BitLocker To Goリーダーの画面
エクスプローラに似たツールだが、ファイルの読み出ししか行えないので、ファイルをドラッグしてローカルのコンピュータにコピーするか、選択してダブルクリックしてデスクトップへコピーしてからファイルを開くなどする。

 なおBitLockerで暗号化したリムーバブル・メディアは、全領域が暗号化され、非対応OSでは空き容量がないように見える。そのため非対応OSでは、このリムーバブル・メディアにデータを保存できない。

パスワードを忘れた場合の回復キーの使用方法

 BitLockerで暗号化したリムーバブル・メディアのパスワードを忘れてしまった場合、暗号化する際に保存した回復キーを利用することでロックを解除できる。保存した回復キーは、テキスト・ファイルとなっており、以下のようになっている。

BitLocker ドライブ暗号化の回復キー

回復キーは、BitLocker で保護されているドライブのデータの回復に使用します。

これが適切な回復キーであることを確認するには、このキーの ID を、回復の画面に表示される ID と比較してください。

回復キー ID: 3938FAEE-55A4-44
完全な回復キー ID: 3938FAEE-55A4-4406-9469-C2EDD4559BA6

BitLocker 回復キー:
343992-322696-590194-111199-218812-642356-344267-005060

BitLockerの回復キーの例
パスワードを紛失した場合、この回復キーを使って復号や新規パスワードの再発行などができる。「回復キーID」は、複数のリムーバブル・メディアの回復キーを保存している場合に、ダイアログに表示されるこのIDの先頭8文字を元に「BitLocker回復キー」を特定する。次に「BitLocker回復キー(この例では「343992-……」)を入力すると、ドライブのロックが解除される。

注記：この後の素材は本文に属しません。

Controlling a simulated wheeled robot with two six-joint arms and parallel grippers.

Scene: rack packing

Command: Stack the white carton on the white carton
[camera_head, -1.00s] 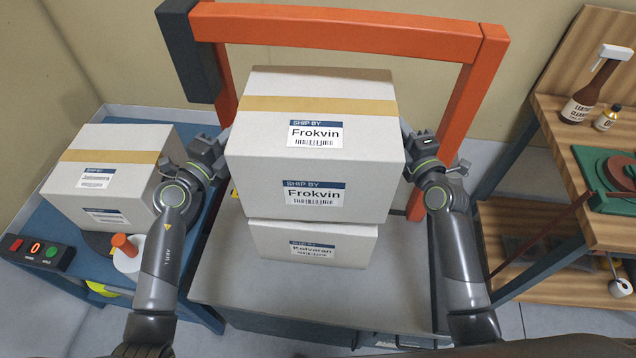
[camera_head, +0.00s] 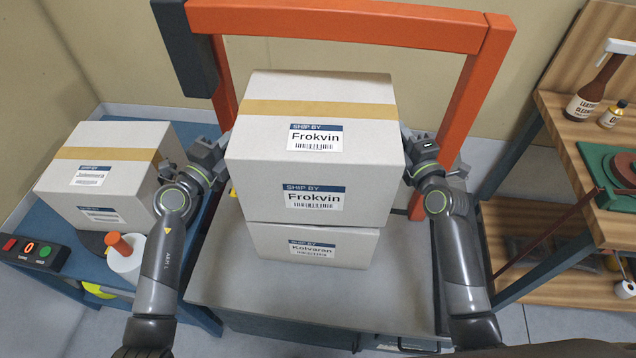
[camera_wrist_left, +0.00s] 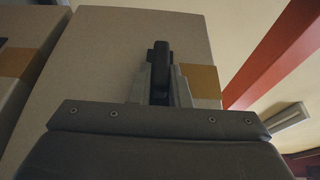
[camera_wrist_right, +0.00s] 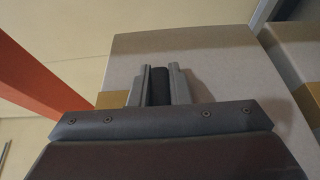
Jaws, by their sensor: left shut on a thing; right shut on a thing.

 Windows 7 Enterprise/UltimateのコンピュータにBitLockerで暗号化したリムーバブル・メディアを差して、リムーバブル・ドライブを開くと、パスワードの入力を求めるダイアログが表示されるので、ここで[パスワードを忘れた場合]のリンクをクリックする。「回復キーは以下で識別できます:<回復キーIDの先頭8文字>」の回復キーID(この例では「3938FAEE」)を確認し、[回復キーを入力する]をクリックする。次の画面で、回復キーIDに対応した「BitLocker回復キー」(この例では「343992-……」)を入力すると、ドライブのロックが解除される。

回復キーを利用してドライブのロックを解除する
パスワードの入力を求めるダイアログが表示されるので、ここで[パスワードを忘れた場合]のリンクをクリックすると、この画面になる。回復キーIDを確認し、[回復キーを入力する]をクリックする。
複数のリムーバブル・メディアの回復キーを保存している場合、この回復キーID(この例では「3938FAEE」)を確認する。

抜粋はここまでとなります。